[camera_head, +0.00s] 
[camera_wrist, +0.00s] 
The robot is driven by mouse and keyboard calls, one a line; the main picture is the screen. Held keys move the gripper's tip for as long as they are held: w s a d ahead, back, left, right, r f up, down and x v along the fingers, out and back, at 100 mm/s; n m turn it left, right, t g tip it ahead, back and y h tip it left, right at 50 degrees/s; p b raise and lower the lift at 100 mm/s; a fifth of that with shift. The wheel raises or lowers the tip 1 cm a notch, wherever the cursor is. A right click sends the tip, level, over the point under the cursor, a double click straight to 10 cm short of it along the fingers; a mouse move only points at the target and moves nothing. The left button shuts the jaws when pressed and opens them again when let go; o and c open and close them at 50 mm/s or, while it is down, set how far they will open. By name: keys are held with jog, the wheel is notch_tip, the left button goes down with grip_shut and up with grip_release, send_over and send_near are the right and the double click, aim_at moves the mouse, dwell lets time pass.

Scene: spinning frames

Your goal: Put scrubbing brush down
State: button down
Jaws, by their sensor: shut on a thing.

________________

* _What you are asked to do_
Write the listing out again, exactly as shown above.

* _Exercise output_
[camera_head, +0.00s] 
[camera_wrist, +0.00s] 
The robot is driven by mouse and keyboard calls, one a line; the main picture is the screen. Held keys move the gripper's tip for as long as they are held: w s a d ahead, back, left, right, r f up, down and x v along the fingers, out and back, at 100 mm/s; n m turn it left, right, t g tip it ahead, back and y h tip it left, right at 50 degrees/s; p b raise and lower the lift at 100 mm/s; a fifth of that with shift. The wheel raises or lowers the tip 1 cm a notch, wherever the cursor is. A right click sends the tip, level, over the point under the cursor, a double click straight to 10 cm short of it along the fingers; a mouse move only points at the target and moves nothing. The left button shuts the jaws when pressed and opens them again when let go; o and c open and close them at 50 mm/s or, while it is down, set how far they will open. By name: keys are held with jog, the wheel is notch_tip, the left button goes down with grip_shut and up with grip_release, send_over and send_near are the right and the double click, aim_at moves the mouse, dwell lets time pass.

Scene: spinning frames

Your goal: Put scrubbing brush down
State: button down
Jaws, by their sensor: shut on a thing.

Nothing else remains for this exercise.